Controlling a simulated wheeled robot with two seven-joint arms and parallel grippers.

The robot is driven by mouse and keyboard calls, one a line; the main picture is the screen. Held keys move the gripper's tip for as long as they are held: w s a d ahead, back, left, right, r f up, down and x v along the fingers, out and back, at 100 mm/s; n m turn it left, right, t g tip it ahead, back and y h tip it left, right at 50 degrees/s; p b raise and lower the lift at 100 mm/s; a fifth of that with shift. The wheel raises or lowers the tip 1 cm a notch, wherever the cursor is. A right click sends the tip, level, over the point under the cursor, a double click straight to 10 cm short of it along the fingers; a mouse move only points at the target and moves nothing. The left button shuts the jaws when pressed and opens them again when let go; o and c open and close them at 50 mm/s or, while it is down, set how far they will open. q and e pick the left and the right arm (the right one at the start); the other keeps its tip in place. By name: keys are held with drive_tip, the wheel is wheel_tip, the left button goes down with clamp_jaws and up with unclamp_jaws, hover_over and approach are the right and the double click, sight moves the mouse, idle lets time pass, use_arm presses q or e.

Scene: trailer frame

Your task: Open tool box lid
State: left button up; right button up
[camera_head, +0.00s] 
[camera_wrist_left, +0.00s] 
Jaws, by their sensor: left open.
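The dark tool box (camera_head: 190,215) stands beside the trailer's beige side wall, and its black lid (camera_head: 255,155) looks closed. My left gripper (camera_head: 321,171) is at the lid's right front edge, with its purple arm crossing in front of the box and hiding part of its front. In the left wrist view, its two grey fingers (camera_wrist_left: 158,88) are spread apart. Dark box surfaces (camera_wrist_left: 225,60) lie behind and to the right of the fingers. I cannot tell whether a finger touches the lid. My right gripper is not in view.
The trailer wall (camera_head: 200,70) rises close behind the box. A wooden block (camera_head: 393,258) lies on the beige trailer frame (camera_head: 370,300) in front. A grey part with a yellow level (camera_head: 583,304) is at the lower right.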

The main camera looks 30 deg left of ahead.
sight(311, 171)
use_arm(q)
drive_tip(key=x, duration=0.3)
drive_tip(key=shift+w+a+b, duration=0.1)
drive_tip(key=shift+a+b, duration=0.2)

## Goal:
All of the data shown above must be copied exactly.

## Correct output:
Controlling a simulated wheeled robot with two seven-joint arms and parallel grippers.

The robot is driven by mouse and keyboard calls, one a line; the main picture is the screen. Held keys move the gripper's tip for as long as they are held: w s a d ahead, back, left, right, r f up, down and x v along the fingers, out and back, at 100 mm/s; n m turn it left, right, t g tip it ahead, back and y h tip it left, right at 50 degrees/s; p b raise and lower the lift at 100 mm/s; a fifth of that with shift. The wheel raises or lowers the tip 1 cm a notch, wherever the cursor is. A right click sends the tip, level, over the point under the cursor, a double click straight to 10 cm short of it along the fingers; a mouse move only points at the target and moves nothing. The left button shuts the jaws when pressed and opens them again when let go; o and c open and close them at 50 mm/s or, while it is down, set how far they will open. q and e pick the left and the right arm (the right one at the start); the other keeps its tip in place. By name: keys are held with drive_tip, the wheel is wheel_tip, the left button goes down with clamp_jaws and up with unclamp_jaws, hover_over and approach are the right and the double click, sight moves the mouse, idle lets time pass, use_arm presses q or e.

Scene: trailer frame

Your task: Open tool box lid
State: left button up; right button up
[camera_head, +0.00s] 
[camera_wrist_left, +0.00s] 
Jaws, by their sensor: left open.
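The dark tool box (camera_head: 190,215) stands beside the trailer's beige side wall, and its black lid (camera_head: 255,155) looks closed. My left gripper (camera_head: 321,171) is at the lid's right front edge, with its purple arm crossing in front of the box and hiding part of its front. In the left wrist view, its two grey fingers (camera_wrist_left: 158,88) are spread apart. Dark box surfaces (camera_wrist_left: 225,60) lie behind and to the right of the fingers. I cannot tell whether a finger touches the lid. My right gripper is not in view.
The trailer wall (camera_head: 200,70) rises close behind the box. A wooden block (camera_head: 393,258) lies on the beige trailer frame (camera_head: 370,300) in front. A grey part with a yellow level (camera_head: 583,304) is at the lower right.

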The main camera looks 30 deg left of ahead.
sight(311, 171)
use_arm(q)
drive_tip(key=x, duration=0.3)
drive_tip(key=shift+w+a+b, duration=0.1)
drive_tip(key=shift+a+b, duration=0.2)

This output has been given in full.